A few months later, the quartet began collecting signatures to put their names on the school board ballot. Bookhart says it only makes sense: "We fought to save the democratic process so we could participate in it."
He adds that the team isn't running a traditional campaign. Bookhart's candidates haven't participated in many public forums. They haven't printed fliers, buttons or yard signs. Instead, the focus has been on small groups, which Bookhart calls "circles of success." During sessions held around the city, Bookhart has offered his take on the district's history and has urged voters to stop blaming elected officials for the district's failures. The real culprit for low student achievement and high superintendent turnover, he contends, is the desegregation lawsuit that kept the district under court order for nearly two decades.
It makes sense that Bookhart and his candidates don't point fingers at the school board — they're part of it. Hill has been a member since 2008. Simmons has served for nearly 10 years. Tauheed has done work for the district, too, including, most recently, a $25,000 contract to develop an evaluation system for the superintendent. (He received $11,500 of that contract before Covington halted the project.) What drew Tauheed into the race, he says, was the opportunity to build on Simmons' leadership. "I'm running because this board provides a base of stability from which things can go forward," he says.

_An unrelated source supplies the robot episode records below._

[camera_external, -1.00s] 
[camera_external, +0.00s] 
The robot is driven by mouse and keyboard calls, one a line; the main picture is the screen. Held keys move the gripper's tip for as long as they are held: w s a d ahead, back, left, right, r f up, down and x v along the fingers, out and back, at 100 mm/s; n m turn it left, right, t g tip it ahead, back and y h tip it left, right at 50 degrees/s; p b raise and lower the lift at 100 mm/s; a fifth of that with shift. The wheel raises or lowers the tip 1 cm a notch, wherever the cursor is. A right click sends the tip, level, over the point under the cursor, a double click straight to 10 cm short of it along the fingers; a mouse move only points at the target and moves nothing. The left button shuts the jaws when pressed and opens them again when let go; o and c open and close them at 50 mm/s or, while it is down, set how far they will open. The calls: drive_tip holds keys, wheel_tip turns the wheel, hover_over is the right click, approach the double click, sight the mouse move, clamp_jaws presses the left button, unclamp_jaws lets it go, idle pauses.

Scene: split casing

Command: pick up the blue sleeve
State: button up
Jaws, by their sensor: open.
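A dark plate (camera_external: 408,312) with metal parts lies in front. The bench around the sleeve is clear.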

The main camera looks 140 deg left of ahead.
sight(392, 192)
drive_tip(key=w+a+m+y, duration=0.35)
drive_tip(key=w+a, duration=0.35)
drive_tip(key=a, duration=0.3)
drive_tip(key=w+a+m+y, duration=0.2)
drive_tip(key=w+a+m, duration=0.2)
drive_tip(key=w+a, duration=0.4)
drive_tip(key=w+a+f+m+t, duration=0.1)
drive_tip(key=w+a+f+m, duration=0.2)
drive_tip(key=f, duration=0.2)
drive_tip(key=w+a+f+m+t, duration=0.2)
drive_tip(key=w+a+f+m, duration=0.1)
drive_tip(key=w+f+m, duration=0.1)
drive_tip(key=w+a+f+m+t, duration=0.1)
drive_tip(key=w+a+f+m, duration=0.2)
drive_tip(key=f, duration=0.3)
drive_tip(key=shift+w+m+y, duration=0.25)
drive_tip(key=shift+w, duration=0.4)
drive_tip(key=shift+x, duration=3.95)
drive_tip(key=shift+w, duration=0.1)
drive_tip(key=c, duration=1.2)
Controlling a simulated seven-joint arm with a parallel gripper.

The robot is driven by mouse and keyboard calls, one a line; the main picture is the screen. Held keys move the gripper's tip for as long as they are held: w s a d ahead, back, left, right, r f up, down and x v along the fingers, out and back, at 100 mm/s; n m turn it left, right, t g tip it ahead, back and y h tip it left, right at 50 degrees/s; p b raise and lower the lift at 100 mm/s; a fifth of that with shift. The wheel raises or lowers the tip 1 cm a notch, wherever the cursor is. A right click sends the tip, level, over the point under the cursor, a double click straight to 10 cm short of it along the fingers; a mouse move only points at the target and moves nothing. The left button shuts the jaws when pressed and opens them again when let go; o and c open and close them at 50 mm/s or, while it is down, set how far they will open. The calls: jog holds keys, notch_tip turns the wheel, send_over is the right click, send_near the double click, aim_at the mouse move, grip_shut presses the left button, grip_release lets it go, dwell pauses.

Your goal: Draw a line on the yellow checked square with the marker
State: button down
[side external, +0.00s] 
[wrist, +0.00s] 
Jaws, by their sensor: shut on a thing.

Tauheed says he knows how to move students forward. He sees it happening at ACE, which contracts with the district. A member of the Black United Front, a civil rights group that advocates such specialized education, Tauheed was an early advocate for African-centered education. Now he sits on ACE's board (and says he'll keep the seat if elected to the school board) with Ajamu Webster, Simmons' boss at Dubois Consultants.
Anyone who doesn't recognize the success of ACE, Tauheed suggests, is just playing politics. According to state data, ACE is one of the district's high-performing schools. The Council of the Great City Schools, Tauheed points out, "likes the involvement of the Black United Front." He cites a 2006 report from the council that praised ACE. "Everyone should like that. We know how to educate children."